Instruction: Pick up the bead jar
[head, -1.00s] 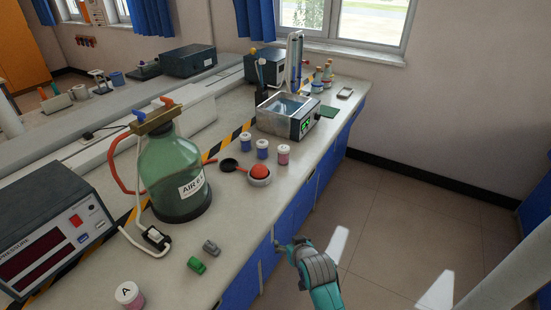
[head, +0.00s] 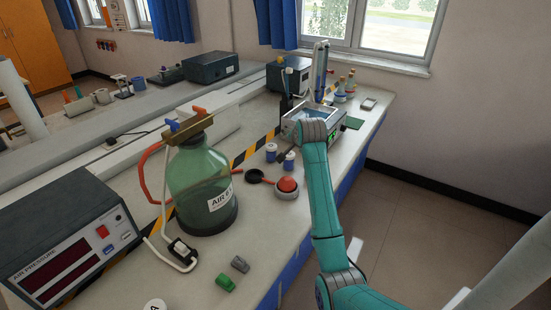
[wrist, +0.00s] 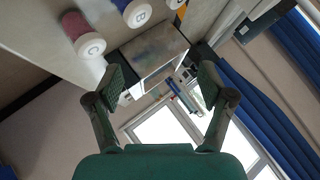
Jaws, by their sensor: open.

* [Set problem]:
Quote the data exactly, leaving every image out of the copy.

* [Written solution]:
Instruction: Pick up the bead jar
[head, -1.00s] 
[head, +0.00s] 
[wrist, +0.00s] 
Jaws, by their sensor: open.

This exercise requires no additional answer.